Esta é uma das maiores dificuldades de nós, homens, que crescemos admitindo ser verdadeira a grande mentira que nos contaram: devemos ser “racionais”, o que quer dizer separar-se das emoções como impurezas que enturvescem nossa percepção realista da vida. Cada um de nós, homens adultos, sabe o preço inenarrável que pagamos por acatar esta mentira como farol para a existência: destruímos relacionamentos e achamos que somos vítimas do outro que não nos compreende, violentamos e nem sequer percebemos como o outro pôde se sentir daquela forma, deixamos de viver um pedaço da vida que está acessível somente a quem tem espaço no coração para sentir o que for (medo, raiva, tristeza, saudade, esperança…)

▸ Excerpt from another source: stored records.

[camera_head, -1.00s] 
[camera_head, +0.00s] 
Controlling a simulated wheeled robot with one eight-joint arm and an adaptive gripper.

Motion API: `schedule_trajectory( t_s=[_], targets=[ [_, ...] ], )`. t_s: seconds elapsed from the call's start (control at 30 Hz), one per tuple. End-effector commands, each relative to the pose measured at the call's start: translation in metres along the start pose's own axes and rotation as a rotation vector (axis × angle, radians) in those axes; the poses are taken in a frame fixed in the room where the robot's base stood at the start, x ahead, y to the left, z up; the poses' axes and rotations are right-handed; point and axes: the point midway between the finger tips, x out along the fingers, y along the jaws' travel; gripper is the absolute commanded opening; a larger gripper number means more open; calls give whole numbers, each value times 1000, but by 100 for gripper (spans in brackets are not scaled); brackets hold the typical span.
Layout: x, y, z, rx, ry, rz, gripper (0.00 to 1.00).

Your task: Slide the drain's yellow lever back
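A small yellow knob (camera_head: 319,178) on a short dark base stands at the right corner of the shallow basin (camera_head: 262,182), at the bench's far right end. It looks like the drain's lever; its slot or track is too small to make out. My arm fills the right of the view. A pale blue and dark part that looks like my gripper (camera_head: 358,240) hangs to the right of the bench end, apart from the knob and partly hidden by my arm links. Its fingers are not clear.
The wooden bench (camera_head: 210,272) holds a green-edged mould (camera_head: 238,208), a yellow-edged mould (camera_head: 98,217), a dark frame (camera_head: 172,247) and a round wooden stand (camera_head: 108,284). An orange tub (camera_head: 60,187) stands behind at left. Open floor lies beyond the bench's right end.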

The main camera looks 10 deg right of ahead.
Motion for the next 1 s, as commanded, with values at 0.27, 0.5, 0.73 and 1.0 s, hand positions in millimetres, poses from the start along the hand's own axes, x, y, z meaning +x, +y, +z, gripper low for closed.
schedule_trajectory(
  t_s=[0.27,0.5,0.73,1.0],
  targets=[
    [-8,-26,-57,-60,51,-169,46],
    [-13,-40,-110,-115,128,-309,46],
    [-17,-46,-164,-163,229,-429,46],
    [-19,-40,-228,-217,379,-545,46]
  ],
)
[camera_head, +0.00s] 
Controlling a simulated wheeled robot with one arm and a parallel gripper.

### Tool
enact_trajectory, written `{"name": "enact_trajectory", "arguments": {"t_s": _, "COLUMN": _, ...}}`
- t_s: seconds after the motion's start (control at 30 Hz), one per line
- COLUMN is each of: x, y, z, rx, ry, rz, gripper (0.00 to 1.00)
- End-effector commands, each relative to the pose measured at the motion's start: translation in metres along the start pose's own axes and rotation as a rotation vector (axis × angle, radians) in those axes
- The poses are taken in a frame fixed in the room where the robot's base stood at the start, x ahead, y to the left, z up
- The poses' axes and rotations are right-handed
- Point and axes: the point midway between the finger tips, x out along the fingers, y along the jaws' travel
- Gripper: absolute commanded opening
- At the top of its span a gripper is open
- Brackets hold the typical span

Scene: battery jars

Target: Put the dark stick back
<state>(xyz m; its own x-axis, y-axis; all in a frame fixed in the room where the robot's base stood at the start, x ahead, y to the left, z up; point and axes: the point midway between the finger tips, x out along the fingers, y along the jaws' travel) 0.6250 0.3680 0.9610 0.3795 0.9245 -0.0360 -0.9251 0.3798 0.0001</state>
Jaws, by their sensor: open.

O segundo episódio da versão brasileira de Queer Eye traz Rafael, um viúvo bastante jovem que teve que lidar com a perda abrupta de sua esposa, em um câncer que foi fazendo da despedida uma realidade cada vez mais dolorosa de se admitir. Ficaram ele e os dois filhos pequenos, em meio à saudade, ao futuro incerto, ao desafio de ter que ocupar um lugar protagônico e solitário no cuidado dos pequenos. Durante muitos anos, ele cuidou somente do bem-estar dos filhos, atento a cada milímetro da dor que ali pudesse existir. E é aí que entraram os cinco fabulosos, e produziram um dos episódios mais emocionantes de qualquer idioma em que esta série tiver sido feita.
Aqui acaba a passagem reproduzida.